Week of Prayer for Christian Unity

This observance began on St. Peter's Day, June 29, 1900, when Spencer Jones, a Church of England priest, preached a sermon on closer relations with the Church of Rome. Jones urged that sermons be preached on St. Peter's Day emphasizing Rome as the center of unity. Paul James Wattson, an Episcopal priest, suggested that the Octave from the Feast of St. Peter's Chair (Jan. 18) to the Feast of the Conversion of St. Paul (Jan. 25) be a time of prayer for Christian unity on a papal basis. Church Unity Week was first observed in 1908, and later the name was changed to the Church Unity Octave by Wattson. In the 1930s, it was suggested by Abbé Paul Couturier, a Roman Catholic priest in France, that the basis for prayer be broadened to include all who desired unity in Jesus Christ, without reference to the Pope.

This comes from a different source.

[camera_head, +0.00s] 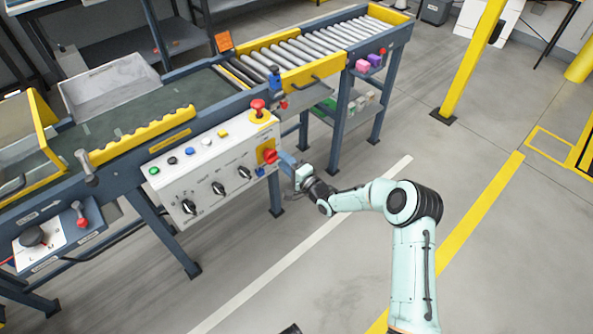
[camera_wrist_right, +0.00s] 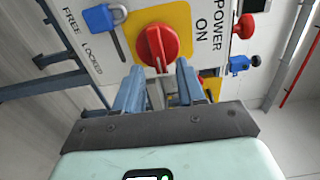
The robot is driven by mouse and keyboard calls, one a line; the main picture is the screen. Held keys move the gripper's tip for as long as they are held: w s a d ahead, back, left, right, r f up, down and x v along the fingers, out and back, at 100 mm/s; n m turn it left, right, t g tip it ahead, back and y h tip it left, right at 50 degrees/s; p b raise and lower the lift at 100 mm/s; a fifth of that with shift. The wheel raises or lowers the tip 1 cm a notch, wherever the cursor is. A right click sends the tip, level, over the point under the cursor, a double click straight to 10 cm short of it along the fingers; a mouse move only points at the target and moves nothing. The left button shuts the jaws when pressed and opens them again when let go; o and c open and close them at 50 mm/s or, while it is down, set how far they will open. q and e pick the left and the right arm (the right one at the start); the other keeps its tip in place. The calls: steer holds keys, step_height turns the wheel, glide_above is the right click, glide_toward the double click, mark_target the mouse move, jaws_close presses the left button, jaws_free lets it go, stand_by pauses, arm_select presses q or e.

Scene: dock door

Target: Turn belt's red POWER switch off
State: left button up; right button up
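The red POWER switch (camera_head: 269,155) is a rotary knob on a yellow plate at the right end of the white control panel (camera_head: 215,165). In the right wrist view the red knob (camera_wrist_right: 157,46) has a raised grip and sits beside the words POWER and ON. My right gripper (camera_head: 288,166) is just right of the knob in the head view. In the right wrist view its two blue fingers (camera_wrist_right: 160,68) are apart, with the knob's lower edge between or just beyond their tips. I cannot tell if they touch it. My left gripper is not in view.
A red mushroom button (camera_head: 257,107) stands above the switch. A blue padlock (camera_wrist_right: 103,17) hangs beside the knob's plate. Black knobs (camera_head: 218,188) and coloured buttons fill the panel. The conveyor's roller section (camera_head: 330,40) lies behind. Open floor (camera_head: 330,280) is in front.

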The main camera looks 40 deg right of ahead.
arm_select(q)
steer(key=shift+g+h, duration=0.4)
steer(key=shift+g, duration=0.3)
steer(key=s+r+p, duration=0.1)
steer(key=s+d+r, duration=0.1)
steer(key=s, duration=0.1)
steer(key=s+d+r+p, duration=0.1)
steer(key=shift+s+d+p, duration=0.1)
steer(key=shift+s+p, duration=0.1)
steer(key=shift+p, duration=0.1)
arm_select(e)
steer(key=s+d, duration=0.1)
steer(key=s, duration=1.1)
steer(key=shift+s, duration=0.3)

Also in the 1930s, Wattson changed the name to the Chair of Unity Octave. Since 1966 the Faith and Order Commission of the World Council of Churches and the Vatican Secretariat for Promoting Christian Unity have worked together on common international texts for the Week of Prayer for Christian Unity. See Wattson, Paul James Francis.

Glossary definitions provided courtesy of Church Publishing Incorporated, New York, NY,(All Rights reserved) from “An Episcopal Dictionary of the Church, A User Friendly Reference for Episcopalians,” Don S. Armentrout and Robert Boak Slocum, editors.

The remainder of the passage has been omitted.